Le macchine del futuro aprono tessuti e sezionano corpi senza lasciare tracce, senza conseguenze. Queste macchine infernali sono i gingilli erotici e gli strumenti dell'artista che offre la sua opera performativa a un pubblico di maniaci. Caprice (Léa Seydoux) taglia l'organo nuovo del suo partner Saul (Viggo Mortensen). Brillante iperbole distopica che trae spunto da esempi del tutto vicini a noi, come la Abramovic, ma scava in realtà in una tendenza psicologica che è ancora sottovalutata oggi.
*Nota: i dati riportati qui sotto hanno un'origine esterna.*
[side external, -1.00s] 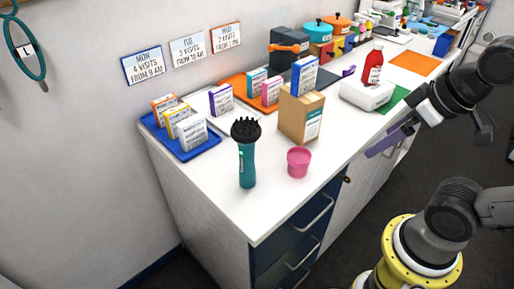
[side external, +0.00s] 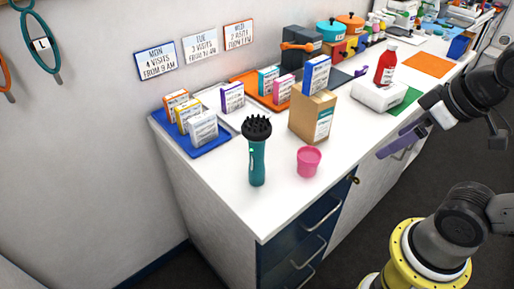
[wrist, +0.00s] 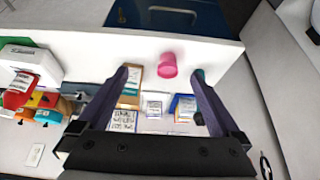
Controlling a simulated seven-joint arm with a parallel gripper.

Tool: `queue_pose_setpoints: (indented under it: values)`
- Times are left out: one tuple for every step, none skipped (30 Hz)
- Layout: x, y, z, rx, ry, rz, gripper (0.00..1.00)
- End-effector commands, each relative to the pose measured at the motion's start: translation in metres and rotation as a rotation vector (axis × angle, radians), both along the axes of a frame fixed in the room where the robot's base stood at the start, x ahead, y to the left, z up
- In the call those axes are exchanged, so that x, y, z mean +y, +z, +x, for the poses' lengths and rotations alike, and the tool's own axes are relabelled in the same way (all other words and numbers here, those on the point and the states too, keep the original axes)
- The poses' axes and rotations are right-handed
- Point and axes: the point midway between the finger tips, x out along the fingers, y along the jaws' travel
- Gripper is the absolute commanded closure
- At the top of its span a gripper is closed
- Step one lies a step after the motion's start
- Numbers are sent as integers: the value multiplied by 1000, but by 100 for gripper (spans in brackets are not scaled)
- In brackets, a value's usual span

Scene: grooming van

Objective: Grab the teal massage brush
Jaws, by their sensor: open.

L'esibizione insistita dei corpi, la pornografia imperante, il nudo sempre, il sesso senza più regole: tutto questo non porta le persone a godere di più, ad abbracciare l'eros con entusiasmo. Semmai ne smorza il piacere, perché lo svincola dal dolore, dalla mancanza, dalla proibizione. Senza trasgressione non c'è brivido e non c'è orgasmo.

I corpi consunti, come conchiglie vuote, non provano più niente, sono rottami. Un tema che era stato posto già da Lars Von Trier nel suo Nymphomaniac. Qui si va oltre, alla ricerca di nuovo piacere e nuovo dolore.

Non è finita. Ci si spinge ancora più in là, con l'autopsia di un bambino ucciso dalla madre. Il piccolo mangiava la plastica, si fanno ipotesi sui suoi stupefacenti organi interni. Il padre ne "vende" il corpo per una performance artistica che possa dare risalto alla sua organizzazione segreta. Un perverso perfezionamento del genere umano, un'altra degenerazione o una vera evoluzione? Perché mangiano la plastica?

Con un budget minimo, il regista mette sostanzialmente tutti in riga e spiega come si fa a girare un film che incide nella nostra carne, oltre che violentare le nostre sinapsi. Poi la trama non sarà perfetta, ma poco conta. Le idee e le immagini sono così potenti e conturbanti che sarebbe potuto finire a metà e avrei comunque gridato al miracolo.